The valuation calculation for strategic value can be broken down into two areas:
Increases in EBITDA that come directly from the acquisition or merger.
Increased EBITDA multiple as a result of the transaction.
Increased EBITDA will arise from:
Cost savings from duplication of functions or resources
Cost savings from improved process efficiency from new technology or greater capacity
Additional revenue from cross-selling new products or services to new customers.
Increased EBITDA multiple will likely result from:
Increased market share
Increased size of the combined business (increased EBITDA often gives rise to higher multiples)
Increased competitive position
Reduced reliance on key persons
Often improved processes from better technology
Ownership of new or improved intellectual property.
It is important to realise that any white knight brandishing a bucket of money is not necessarily going to pay full price.
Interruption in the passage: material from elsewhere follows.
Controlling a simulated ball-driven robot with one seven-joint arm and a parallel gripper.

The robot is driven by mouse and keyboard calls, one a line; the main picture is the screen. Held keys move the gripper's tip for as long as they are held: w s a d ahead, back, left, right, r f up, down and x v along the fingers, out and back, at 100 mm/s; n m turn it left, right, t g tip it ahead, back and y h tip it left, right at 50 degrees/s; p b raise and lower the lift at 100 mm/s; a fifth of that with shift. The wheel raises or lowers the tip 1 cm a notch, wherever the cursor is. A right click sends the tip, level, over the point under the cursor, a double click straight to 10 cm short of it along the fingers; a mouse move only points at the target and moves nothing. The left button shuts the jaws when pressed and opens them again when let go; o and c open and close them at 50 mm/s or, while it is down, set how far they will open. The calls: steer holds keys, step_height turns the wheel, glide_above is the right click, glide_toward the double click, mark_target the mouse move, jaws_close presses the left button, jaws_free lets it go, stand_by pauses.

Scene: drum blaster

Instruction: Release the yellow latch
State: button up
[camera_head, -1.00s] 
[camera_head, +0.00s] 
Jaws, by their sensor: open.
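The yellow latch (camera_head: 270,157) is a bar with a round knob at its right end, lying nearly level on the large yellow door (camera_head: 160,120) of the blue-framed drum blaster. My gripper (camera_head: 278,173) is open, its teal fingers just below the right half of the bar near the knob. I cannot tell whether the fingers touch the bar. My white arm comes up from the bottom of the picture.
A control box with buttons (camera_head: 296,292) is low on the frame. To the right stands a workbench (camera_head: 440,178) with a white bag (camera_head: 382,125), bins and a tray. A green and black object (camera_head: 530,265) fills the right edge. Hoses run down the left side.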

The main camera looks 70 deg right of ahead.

After all the increased earnings is not just due to your business - they are part of the equation as well. It is important to see the final strategic value to be somewhere on a continuum between:
Market value of your business
Full strategic value of both businesses at maximum conditions
The degree to which you can influence the price higher will be governed by the risk the strategic buyer is taking on. The more you can make it obvious that increased earnings will happen (based on evidence and analysis), the more likely it is you will get more of that bucket of money.
A strategic buyer will stand to gain not only an increase in earnings but often it will also lead to a stronger business, with more growth opportunities. That is why they are prepared to pay a premium. Usually both parties will be prepared and understand their respective business valuations.
Almost by definition, a strategic value transaction will attract a price more than 2 - 3 times the value it would otherwise in a trade sale. They are likely to pay EBITDA multiples much greater than the typical market value.
Who is likely to pay a premium?
Typical strategic buyers will be larger (often much larger) than your business and want a quicker or easier way to expand or enter a new market, develop technology or processes or acquire new resources.
So there are some common traits that we have seen with strategic buyers:
Usually very proactive in terms of management of their business.
Willing to adopt new ideas and technology to get a better performance.
Already have strong governance processes in place.
The buyer willing to pay strategic value can also come from one or more groups:
Direct competitors that are usually larger than you (although not always).
A related industry to yours but not necessarily in direct competition (for example Acquisition of MOJO Kombucha by Coca Cola Amatil detailed above).
A business that lacks the technology or intellectual property you have developed or acquired.
A player in the same industry but in another region (such as the acquisition of Warrnambool Cheese and Butter Factory by Canadian dairy giant Saputo).
It is important to adopt a structured process to identify potential strategic buyers and attract unsolicited offers at a strategic value.
How do you attract a strategic buyer?
In one word - preparation.
You need to put in the time and effort to build something of value, and by definition of lower perceived risk, that someone else wants to acquire.
To attract a strategic buyer you need:
Attractive and profitable underlying business.
Well documented and leveraged competitive advantages.
Focus on a niche with a high level of differentiation.
Create size and scale (within your niche).
Use technology to leverage your opportunities.
Make the financials attractive and the synergies even more attractive.
Proactively promote to and seek out strategic buyers.
A strategic buyer will want to pay a market premium because they have much more to gain from the acquisition than what they are prepared to pay.
A strategic value building process is spread over a long term and can be broken into four key stages:
Strategic Value Assessment
Testing Strategic Value
Growing Strategic Value
Realising Strategic Value.
The first two stages typically determine how likely it is a business can achieve a strategic value sale and what would be the likely size of the reward.
The latter two stages focus on increasing the value of the business and attracting a strategic value offer.